_DATA EXTRACT_:

◇ ◇ ◇

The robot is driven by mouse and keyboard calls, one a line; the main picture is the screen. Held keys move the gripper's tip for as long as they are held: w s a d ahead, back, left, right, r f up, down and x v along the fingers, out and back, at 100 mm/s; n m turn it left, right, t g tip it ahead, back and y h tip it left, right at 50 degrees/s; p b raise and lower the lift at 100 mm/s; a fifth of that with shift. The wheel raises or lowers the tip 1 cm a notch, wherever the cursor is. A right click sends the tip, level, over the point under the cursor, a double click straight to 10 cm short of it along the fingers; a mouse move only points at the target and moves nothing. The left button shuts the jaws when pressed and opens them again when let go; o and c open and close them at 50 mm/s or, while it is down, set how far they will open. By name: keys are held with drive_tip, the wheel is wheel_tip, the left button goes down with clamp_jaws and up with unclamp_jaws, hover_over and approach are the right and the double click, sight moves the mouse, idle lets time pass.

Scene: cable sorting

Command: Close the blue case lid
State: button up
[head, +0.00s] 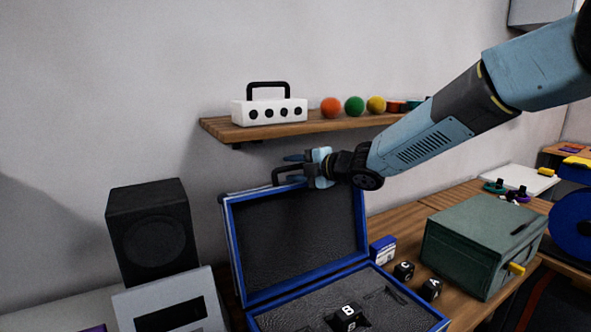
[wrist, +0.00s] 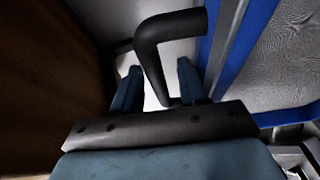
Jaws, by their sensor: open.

◇ ◇ ◇

Copy out all lines from the material above that contain the string "button".

The robot is driven by mouse and keyboard calls, one a line; the main picture is the screen. Held keys move the gripper's tip for as long as they are held: w s a d ahead, back, left, right, r f up, down and x v along the fingers, out and back, at 100 mm/s; n m turn it left, right, t g tip it ahead, back and y h tip it left, right at 50 degrees/s; p b raise and lower the lift at 100 mm/s; a fifth of that with shift. The wheel raises or lowers the tip 1 cm a notch, wherever the cursor is. A right click sends the tip, level, over the point under the cursor, a double click straight to 10 cm short of it along the fingers; a mouse move only points at the target and moves nothing. The left button shuts the jaws when pressed and opens them again when let go; o and c open and close them at 50 mm/s or, while it is down, set how far they will open. By name: keys are held with drive_tip, the wheel is wheel_tip, the left button goes down with clamp_jaws and up with unclamp_jaws, hover_over and approach are the right and the double click, sight moves the mouse, idle lets time pass.
State: button up

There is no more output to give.